**PROBLEM TO WORK ON:** Transcribe only part of the material below: the lines from the one containing "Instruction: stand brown" through the one containing "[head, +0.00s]", inclusive, exactly as written.

**EXERCISE INPUTS:**
— Begin —

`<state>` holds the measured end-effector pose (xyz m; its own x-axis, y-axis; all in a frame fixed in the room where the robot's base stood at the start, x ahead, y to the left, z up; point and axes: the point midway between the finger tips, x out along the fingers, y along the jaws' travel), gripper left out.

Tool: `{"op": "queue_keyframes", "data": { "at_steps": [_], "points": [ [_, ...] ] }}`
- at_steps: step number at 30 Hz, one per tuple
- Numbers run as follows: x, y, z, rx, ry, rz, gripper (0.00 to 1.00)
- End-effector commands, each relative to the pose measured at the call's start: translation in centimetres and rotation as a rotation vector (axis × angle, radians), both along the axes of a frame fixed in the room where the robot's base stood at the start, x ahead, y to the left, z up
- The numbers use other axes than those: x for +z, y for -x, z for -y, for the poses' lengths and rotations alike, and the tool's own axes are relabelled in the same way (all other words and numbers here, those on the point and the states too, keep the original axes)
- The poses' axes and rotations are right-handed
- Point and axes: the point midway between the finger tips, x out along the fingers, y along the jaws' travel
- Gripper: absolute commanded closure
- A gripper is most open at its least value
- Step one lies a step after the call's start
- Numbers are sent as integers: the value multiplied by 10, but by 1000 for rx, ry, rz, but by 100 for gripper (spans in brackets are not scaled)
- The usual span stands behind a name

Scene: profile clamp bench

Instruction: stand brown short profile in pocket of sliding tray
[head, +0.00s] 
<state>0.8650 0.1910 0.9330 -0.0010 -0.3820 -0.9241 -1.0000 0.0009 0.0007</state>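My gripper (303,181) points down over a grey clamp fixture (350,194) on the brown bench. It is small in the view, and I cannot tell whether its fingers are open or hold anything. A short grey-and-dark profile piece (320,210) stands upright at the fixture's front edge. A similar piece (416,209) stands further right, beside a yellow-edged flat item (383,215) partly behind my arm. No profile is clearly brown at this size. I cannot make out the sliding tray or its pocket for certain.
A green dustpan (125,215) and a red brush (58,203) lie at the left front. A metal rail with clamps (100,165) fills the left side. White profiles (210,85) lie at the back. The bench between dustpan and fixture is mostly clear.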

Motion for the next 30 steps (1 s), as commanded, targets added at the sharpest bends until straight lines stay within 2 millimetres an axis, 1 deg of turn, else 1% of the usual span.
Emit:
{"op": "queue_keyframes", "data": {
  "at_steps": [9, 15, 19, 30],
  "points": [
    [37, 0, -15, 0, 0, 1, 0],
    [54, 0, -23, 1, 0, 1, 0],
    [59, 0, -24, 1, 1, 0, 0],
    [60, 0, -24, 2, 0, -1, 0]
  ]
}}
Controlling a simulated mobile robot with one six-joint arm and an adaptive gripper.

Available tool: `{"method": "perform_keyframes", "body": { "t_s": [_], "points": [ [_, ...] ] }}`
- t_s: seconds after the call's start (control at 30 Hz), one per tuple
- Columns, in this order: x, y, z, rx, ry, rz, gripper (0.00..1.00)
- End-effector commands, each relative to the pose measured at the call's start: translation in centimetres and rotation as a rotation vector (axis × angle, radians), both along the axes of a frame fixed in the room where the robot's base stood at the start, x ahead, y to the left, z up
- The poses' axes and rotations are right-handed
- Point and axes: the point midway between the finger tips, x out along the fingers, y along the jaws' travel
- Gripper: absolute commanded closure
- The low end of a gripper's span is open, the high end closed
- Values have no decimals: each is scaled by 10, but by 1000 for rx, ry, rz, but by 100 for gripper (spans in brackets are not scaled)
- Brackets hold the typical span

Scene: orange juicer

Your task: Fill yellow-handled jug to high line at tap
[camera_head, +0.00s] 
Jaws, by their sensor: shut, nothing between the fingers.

— End —

**THE OUTPUT:**
Instruction: stand brown short profile in pocket of sliding tray
[head, +0.00s] 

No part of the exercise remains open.